TASK BRIEF:
Find and copy every line in the records that includes the string "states".

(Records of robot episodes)
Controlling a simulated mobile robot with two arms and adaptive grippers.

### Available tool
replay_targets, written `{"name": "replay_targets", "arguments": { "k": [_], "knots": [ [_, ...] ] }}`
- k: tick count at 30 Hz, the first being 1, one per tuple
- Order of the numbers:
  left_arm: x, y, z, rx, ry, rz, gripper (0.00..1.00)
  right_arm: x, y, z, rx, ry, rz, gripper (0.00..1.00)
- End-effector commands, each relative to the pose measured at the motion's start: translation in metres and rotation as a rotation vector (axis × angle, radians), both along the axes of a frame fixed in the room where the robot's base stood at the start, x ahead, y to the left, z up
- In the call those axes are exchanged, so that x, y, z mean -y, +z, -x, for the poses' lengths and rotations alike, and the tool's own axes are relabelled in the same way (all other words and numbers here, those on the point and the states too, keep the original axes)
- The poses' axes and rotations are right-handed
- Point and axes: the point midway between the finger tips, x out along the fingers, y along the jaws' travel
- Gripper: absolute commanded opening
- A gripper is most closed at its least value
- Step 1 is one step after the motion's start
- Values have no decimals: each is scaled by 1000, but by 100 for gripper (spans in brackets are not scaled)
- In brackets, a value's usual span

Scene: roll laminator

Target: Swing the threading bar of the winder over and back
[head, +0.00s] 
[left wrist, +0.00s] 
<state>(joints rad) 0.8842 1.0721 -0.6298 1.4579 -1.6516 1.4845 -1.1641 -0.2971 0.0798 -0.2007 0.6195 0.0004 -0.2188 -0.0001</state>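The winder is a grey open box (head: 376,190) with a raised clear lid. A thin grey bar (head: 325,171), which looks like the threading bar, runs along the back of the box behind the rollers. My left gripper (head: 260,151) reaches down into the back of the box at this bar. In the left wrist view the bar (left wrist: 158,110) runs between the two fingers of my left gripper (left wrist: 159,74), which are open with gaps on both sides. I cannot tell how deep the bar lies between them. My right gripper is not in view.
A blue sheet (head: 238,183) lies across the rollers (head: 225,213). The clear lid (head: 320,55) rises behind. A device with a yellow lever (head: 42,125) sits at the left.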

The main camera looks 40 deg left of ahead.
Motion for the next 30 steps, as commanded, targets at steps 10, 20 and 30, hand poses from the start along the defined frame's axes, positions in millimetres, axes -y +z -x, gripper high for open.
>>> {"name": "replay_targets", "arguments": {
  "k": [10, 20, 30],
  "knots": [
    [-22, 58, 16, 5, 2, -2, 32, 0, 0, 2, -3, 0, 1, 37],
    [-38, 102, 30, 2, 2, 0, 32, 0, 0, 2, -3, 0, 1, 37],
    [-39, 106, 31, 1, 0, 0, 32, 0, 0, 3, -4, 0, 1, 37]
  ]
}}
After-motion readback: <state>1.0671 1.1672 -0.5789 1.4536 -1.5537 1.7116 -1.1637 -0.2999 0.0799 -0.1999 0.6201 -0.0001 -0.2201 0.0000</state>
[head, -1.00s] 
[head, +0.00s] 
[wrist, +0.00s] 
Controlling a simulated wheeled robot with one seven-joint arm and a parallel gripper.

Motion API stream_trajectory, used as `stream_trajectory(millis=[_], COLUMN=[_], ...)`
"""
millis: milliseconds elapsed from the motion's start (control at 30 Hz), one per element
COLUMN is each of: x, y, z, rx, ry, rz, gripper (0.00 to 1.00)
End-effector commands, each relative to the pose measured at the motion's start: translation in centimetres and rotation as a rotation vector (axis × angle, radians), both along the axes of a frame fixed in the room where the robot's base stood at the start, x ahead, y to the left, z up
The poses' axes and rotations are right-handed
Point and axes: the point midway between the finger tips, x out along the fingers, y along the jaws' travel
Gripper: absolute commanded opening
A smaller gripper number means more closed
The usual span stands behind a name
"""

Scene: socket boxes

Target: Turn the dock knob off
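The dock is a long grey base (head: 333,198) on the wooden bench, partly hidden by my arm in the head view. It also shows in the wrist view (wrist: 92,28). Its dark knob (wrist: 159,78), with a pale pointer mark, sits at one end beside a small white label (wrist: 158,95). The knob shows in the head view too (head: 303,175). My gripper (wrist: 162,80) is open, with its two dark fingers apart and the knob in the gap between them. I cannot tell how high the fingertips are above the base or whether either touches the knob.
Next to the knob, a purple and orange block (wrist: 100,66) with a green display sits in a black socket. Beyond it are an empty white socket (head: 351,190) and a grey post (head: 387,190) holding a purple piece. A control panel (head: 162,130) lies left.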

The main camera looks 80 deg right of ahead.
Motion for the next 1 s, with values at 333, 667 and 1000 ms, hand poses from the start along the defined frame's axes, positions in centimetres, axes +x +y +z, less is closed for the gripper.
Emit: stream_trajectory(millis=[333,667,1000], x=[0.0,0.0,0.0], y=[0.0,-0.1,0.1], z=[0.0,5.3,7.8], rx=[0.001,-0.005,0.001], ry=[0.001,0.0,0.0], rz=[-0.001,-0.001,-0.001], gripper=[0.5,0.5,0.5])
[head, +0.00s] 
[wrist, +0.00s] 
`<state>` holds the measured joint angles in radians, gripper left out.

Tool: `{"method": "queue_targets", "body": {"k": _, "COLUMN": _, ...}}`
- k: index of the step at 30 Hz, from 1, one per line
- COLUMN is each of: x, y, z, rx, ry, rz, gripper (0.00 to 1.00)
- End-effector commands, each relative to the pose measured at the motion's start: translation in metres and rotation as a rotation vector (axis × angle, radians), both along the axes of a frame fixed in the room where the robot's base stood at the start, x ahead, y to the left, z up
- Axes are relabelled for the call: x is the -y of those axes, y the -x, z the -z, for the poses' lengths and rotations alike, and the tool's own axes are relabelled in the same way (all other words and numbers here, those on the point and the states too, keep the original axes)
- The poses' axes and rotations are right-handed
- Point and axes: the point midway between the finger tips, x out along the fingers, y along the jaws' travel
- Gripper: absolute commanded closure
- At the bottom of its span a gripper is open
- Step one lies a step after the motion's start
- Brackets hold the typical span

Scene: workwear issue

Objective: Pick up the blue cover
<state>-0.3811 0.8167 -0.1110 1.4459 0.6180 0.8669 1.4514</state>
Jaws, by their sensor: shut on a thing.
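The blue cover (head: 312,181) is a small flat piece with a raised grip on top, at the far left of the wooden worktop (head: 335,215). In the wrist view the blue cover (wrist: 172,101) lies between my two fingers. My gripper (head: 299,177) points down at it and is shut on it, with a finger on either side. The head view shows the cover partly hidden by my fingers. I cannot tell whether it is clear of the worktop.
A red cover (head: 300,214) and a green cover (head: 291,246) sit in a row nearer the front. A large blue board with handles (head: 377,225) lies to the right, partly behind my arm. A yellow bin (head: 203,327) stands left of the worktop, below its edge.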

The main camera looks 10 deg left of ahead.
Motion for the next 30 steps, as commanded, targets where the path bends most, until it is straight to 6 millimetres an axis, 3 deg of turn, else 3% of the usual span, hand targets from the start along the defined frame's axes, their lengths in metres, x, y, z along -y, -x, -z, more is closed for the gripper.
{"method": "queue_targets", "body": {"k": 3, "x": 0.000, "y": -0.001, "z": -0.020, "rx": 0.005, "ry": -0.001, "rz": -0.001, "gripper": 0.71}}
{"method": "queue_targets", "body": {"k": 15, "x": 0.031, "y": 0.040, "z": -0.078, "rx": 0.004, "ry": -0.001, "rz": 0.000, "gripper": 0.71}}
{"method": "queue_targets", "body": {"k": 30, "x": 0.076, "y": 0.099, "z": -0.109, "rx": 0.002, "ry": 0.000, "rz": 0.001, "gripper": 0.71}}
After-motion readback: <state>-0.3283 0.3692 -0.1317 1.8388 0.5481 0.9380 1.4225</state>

FULL RESPONSE:
- In the call those axes are exchanged, so that x, y, z mean -y, +z, -x, for the poses' lengths and rotations alike, and the tool's own axes are relabelled in the same way (all other words and numbers here, those on the point and the states too, keep the original axes)
- Axes are relabelled for the call: x is the -y of those axes, y the -x, z the -z, for the poses' lengths and rotations alike, and the tool's own axes are relabelled in the same way (all other words and numbers here, those on the point and the states too, keep the original axes)

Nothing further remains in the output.